In large-scale transformations, the technical implementation is often far easier than the change management needed to make IT projects a success

When traditional ways of influencing company culture aren’t enough, what can a CIO do to inspire sustained behavioural change? The first step is understanding what “culture” means. Organisational culture is the expression of combined daily behaviours that are constantly changing and interacting. Each behaviour is guided by a unique combination of values, mindsets and practices.

By 2021, CIOs will be just as responsible as their human resource (HR) counterparts for leading workplace culture. To do that, however, CIOs must first understand how these values, mindsets and practices intersect. Leaders can directly influence how these three aspects affect behaviour and shape culture. They must also implement a tactical strategy to ensure that positive behaviours are identified, modelled, encouraged and ultimately rewarded.   
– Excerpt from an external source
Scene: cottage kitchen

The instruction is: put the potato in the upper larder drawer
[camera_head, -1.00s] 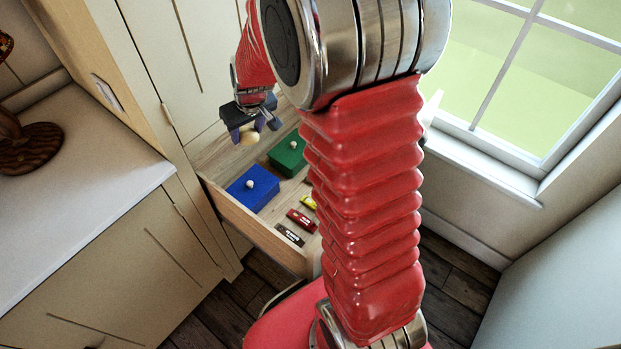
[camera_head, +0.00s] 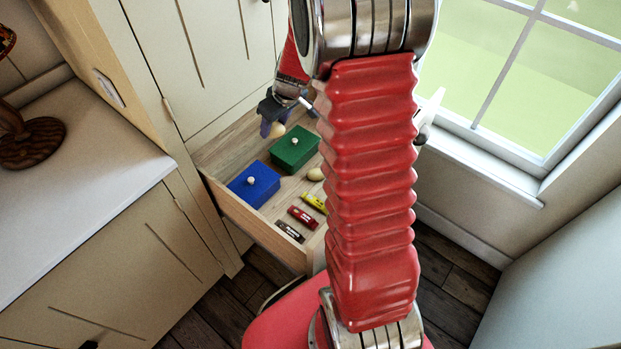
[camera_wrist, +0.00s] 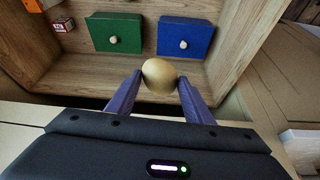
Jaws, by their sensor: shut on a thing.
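The potato (camera_head: 277,130) is a pale tan round lump. It also shows in the wrist view (camera_wrist: 159,76), between the two purple-blue fingertips. My gripper (camera_head: 272,124) is shut on it; in the wrist view my gripper (camera_wrist: 160,84) has a finger on each side of it. A wooden drawer (camera_head: 254,224) is pulled open from the tall cream cupboard. The potato is held over the back part of this drawer, behind the blue and green boxes; its exact height is hard to tell. My arm hides the drawer's right side.
The drawer holds a blue lidded box (camera_head: 253,184), a green lidded box (camera_head: 295,148), several small packets (camera_head: 302,217) and another pale round thing (camera_head: 316,174). Bare wood shows behind the boxes. A white worktop (camera_head: 75,190) stands at left and a window at right.
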Communicate consistent, strategy-aligned organisational values 

Workplace values guide decision-making, relationships and behaviours. Organisational values must align with an organisation’s goals, and should be reflected in leaders’ everyday decisions and behaviours. Lacking or unreliable leadership modelling of values can undermine workplace culture and even harm broader strategic objectives.

Organisations cannot hope to see consistent and positive workplace behaviours until they have established consistent and strategy-aligned values. CIOs seeking to influence culture should be concerned with the IT organisation’s values in the first instance. If these group values are not clearly understood, personal values will form the basis for individual decisions and actions.

Tactically, candid conversations with stakeholders across the workplace can help. CIOs should work with stakeholders to identify gaps and problems together, and share concerns with functional leaders. The next step is determining which values and behaviours map to the organisation’s desired culture and broader goals. Most important is demonstrating behaviours that CIOs would like to see imitated by the team.

Understand and influence employee mindsets

Only 13% of HR leaders report that their employees believe strongly in the organisation’s desired culture. It’s fair to say that most CIOs don’t properly understand what their employees are thinking. While most CIOs lack the capacity to get to know everybody in their IT organisation on a personal level, they remain responsible for the organisation’s internal culture. For that reason, CIOs are advised to demonstrate accepting and inclusive behaviour at all times.

Involving all stakeholders using an “open source” approach is one tactic to ensure authenticity and promote engagement in culture shaping. Sharing lessons from failures and modelling self-awareness are some of the many critical behaviours that leaders are recommended to adopt to make themselves more approachable.

When practices don’t align with stated values, culture change initiatives are doomed to fail. Any behaviour, habit or routine will persist as long as the environment rewards and reinforces that continued action. Established routines that are inconsistent or counter-productive to the desired culture can sometimes be so ingrained in employee behaviour that pinpointing the issue can prove difficult for internal stakeholders. CIOs must evaluate their own behaviours and practices objectively if they want to identify challenges.

Even then, identifying problem behaviours remains difficult. One recommended remedy to uncover entrenched, detrimental habits is working with an independent, external partner.

Tactical culture hacks can subsequently be deployed to raise awareness, share organisational goals and break the “reward” cycle that perpetuates negative behaviours. Once these three steps have been realised, CIOs are well on their way to redefining their organisation’s culture.